Dost olması gerekenler arasında bir tartışma

9 Temmuz’da Facebook sayfamda şu notu yazmıştım:
 
Herhalde, “Adalet yürüyüşü”nün bitiminde Maltepe’de yapılan mitinge en az 3 milyon kişinin katılması, CHP’ni yanlış yerden, olmaması gereken yerden eleştiren “süper solcular” ve “sol” çocukluk, daha doğrusu sağ çocukluk hastalığı çekenler için iyi bir ders olmuş olmalı. Tabii eğer bunu anlayacak zihin kapasitelerini hala muhafaza ediyorlarsa. Bugün Türkiye halkının çok geniş bir bölümü, özellikle 2011’den bu yanaki uygulamalarıyla haklı bir hoşnutsuzluk ve nefretin hedefi haline gelmiş olan İslami-faşist rejime, giderek artan ölçüde karşı çıkıyorlar. Bu yürüyüş, açığa çıkma fırsatı bulamamış olan işte bu hoşnutsuzluk ve öfkenin bir dışavurumuydu. Gerçek devrimci güçlere düşen görev, bu vesileyle ortaya çıkan bu potansiyeli -kararsızlık, uzlaşma ve ihanet eğilimi sergilenmesi gereken- CHP’nin güdümü ve etkisinden kurtaracak birleşik bir devrimci cephenin etki alanına çekmektir.
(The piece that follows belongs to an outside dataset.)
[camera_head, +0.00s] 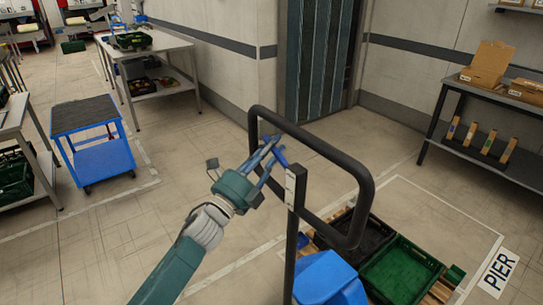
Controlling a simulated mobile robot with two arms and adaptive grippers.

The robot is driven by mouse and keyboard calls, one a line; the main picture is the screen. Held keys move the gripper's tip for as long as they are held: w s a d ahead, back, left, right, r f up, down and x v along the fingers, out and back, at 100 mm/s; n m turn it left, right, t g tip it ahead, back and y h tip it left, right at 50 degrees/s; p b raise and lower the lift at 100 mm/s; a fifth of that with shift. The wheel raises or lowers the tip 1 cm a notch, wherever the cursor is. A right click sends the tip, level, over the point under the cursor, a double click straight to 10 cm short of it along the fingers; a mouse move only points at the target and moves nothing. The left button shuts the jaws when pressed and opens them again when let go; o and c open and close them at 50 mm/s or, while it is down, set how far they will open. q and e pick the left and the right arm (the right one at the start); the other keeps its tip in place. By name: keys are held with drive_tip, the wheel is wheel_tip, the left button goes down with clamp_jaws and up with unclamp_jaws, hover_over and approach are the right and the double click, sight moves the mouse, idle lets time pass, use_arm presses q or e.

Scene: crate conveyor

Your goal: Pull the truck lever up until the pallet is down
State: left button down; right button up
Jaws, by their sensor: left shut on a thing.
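The pallet truck's black handle loop (366,200) stands upright at the centre, with its blue body (325,280) below. The small blue truck lever (279,156) is at the handle's post, inside the loop. My left gripper (268,163) comes in from the lower left and is shut on the lever; its fingers partly hide it. The wooden pallet (440,291) lies beyond the truck, mostly hidden under a green crate (405,268) and a black crate. I cannot tell whether the pallet touches the floor. My right gripper is not in view.
A floor sign reading PIER (499,271) lies beside the pallet. A shelf table with cardboard boxes (484,66) stands at the right. A blue cart (103,160) and a white table (165,42) stand at the left. The floor between cart and truck is clear.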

Bununsa, makalelerle ve bildirilerle değil, kitlelerin eylemi içinde olacağı açık olmalı. Şimdi iş bu görevin nasıl ve hangi araç ve metotlarla yaşama geçirileceği üzerinde kafa yormaktır. Bunun için ise, geleneksel sekter anlayışlardan kesinlikle uzak durmak ve AKP faşizmini hedef alan bir ortak mücadele çizgisini formüle etmek gerekiyor.
 
                                                *        *        *        *        *
 
Bu yazdıklarıma, çoğu olumlu olmak üzere çeşitli yanıt ve tepkiler geldi. 10 Temmuz’da haksız gördüğüm bazı tepkilere karşılık vermek için şu notu yazdım:
 
Haddini iyi bilen bir insanım. Hem de buralarda yazanların yüzde 99’u kısa pantalonla gezerken devrimci düşünceleri benimsemeye başlamış biri olduğum halde böyleyim. Ama haddimi bilmem, hadlerini bilmeyenlere hadlerini bildirmeme de hiçbir zaman engel olmamıştır. Dolayısıyla iyi bilmediğim ya da emin olmadığım konularda kalem oynatmayı sevmem. Ama dahası var: Hiçbir şeyden haberi olmadığı halde, hem de yazılanları okumadan, onları anlamadan ve bunlar üzerinde düşünmeden bir şeyler karalamaya çalışanlara normal koşullarda yanıt vermem. Fakat bazı yaygın yanılgıları düzeltmek gerekiyor. Örneğin şu bayrakla yürüme olayı. 15-16 Haziran 1970’de Türkiye’nin en büyük ve en militan işçi eylemi gerçekleşti. İki gün boyunca İstanbul ve İzmit’te devlet otoritesi silindi. Ama bunu yapan işçiler Türk bayraklarıyla yürümüşlerdi. Burası Türkiye. Tarihsel olarak Türk halkının -16. ve 17. yüzyıldan bu yana- güçlü bir direniş ve kavga geleneği yok, olmamış. Türk milliyetçiliği ve şovenizminin etkisi güçlü. O halde kitle eylemlerine bu tarihsel arkaplanın rengini vermesi çok tuhaf değil. Eğer sınıf bilinci sınıf mücadelesi içinde gelişecekse, ki öyledir, o zaman kitleye eylem içinde değişme ve devrimcileşme şansı vermek gerekir. Lenin’in şu sözünü unutmamak gerek: “Gerçek siyaset milyonların olduğu yerde başlar.”
 
Bundan sonra ne olacağı yolundaki sorulara yanıt vermeye kalkışmak, benim, yukarda sözünü ettiğim “haddini bilme” ilkeme uymaz. Ama bu ülkede bir devrim yaşanacaksa, bunu yapacak insanlar başka ülkelerden ya da gezegenlerden gelmeyeceklerine göre, VAROLAN devrimci insan potansiyelinin içinden çıkacaklar. Bu devrimci insan potansiyelinin tümü değilse de önemli bir bölümü işte bu devrimci grupların içinde bulunuyor. Bu sorunu doğrudan doğruya sahada olan insanlar ve güçler konuşmalı ve belki de Halkların Birleşik Devrim Hareketi türünden bir yapıyı Türkiye sahasında kurmayı düşünmeliler. Tabii bunun için öncelikle, PKK’ya endeksli politika gütmek yerine, bağımsız devrimci politika gütmek ve Türkiye devriminin sorunları üzerinde ciddi bir biçimde kafa yormak gerekiyor.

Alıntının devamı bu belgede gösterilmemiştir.